**What is being asked:** Without including any images, repeat the data exactly.

**Given material:**
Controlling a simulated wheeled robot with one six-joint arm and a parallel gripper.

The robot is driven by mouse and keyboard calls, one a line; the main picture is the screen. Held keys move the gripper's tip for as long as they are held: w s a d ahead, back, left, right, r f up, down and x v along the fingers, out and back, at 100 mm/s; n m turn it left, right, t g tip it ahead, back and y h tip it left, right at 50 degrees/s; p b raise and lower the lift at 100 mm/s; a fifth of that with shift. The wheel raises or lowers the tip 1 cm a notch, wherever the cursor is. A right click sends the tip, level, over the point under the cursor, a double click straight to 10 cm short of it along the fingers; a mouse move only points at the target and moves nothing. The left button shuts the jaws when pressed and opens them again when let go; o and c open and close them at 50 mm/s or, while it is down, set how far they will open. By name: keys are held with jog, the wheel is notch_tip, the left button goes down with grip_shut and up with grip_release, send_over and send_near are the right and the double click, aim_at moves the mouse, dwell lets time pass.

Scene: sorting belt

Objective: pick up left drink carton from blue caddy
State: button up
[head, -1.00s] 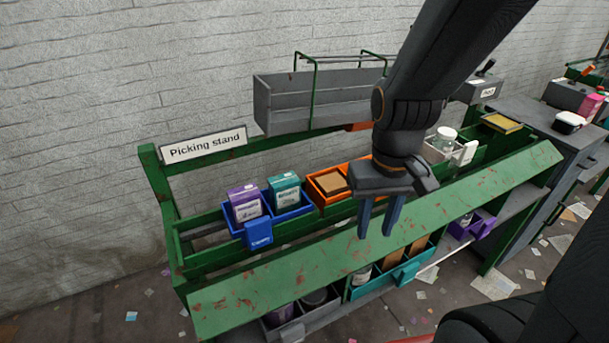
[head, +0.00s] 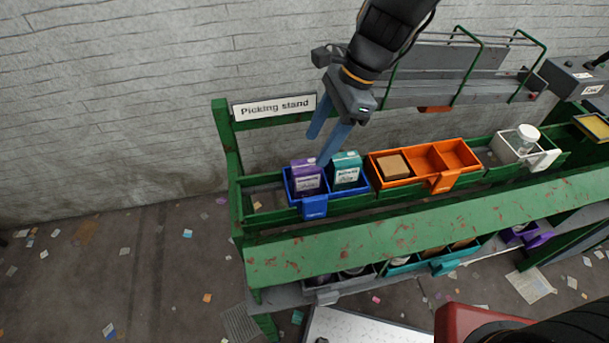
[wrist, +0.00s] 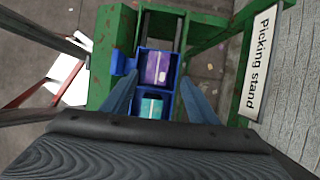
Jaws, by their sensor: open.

**Task result:**
Controlling a simulated wheeled robot with one six-joint arm and a parallel gripper.

The robot is driven by mouse and keyboard calls, one a line; the main picture is the screen. Held keys move the gripper's tip for as long as they are held: w s a d ahead, back, left, right, r f up, down and x v along the fingers, out and back, at 100 mm/s; n m turn it left, right, t g tip it ahead, back and y h tip it left, right at 50 degrees/s; p b raise and lower the lift at 100 mm/s; a fifth of that with shift. The wheel raises or lowers the tip 1 cm a notch, wherever the cursor is. A right click sends the tip, level, over the point under the cursor, a double click straight to 10 cm short of it along the fingers; a mouse move only points at the target and moves nothing. The left button shuts the jaws when pressed and opens them again when let go; o and c open and close them at 50 mm/s or, while it is down, set how far they will open. By name: keys are held with jog, the wheel is notch_tip, the left button goes down with grip_shut and up with grip_release, send_over and send_near are the right and the double click, aim_at moves the mouse, dwell lets time pass.

Scene: sorting belt

Objective: pick up left drink carton from blue caddy
State: button up
[head, -1.00s] 
[head, +0.00s] 
[wrist, +0.00s] 
Jaws, by their sensor: open.

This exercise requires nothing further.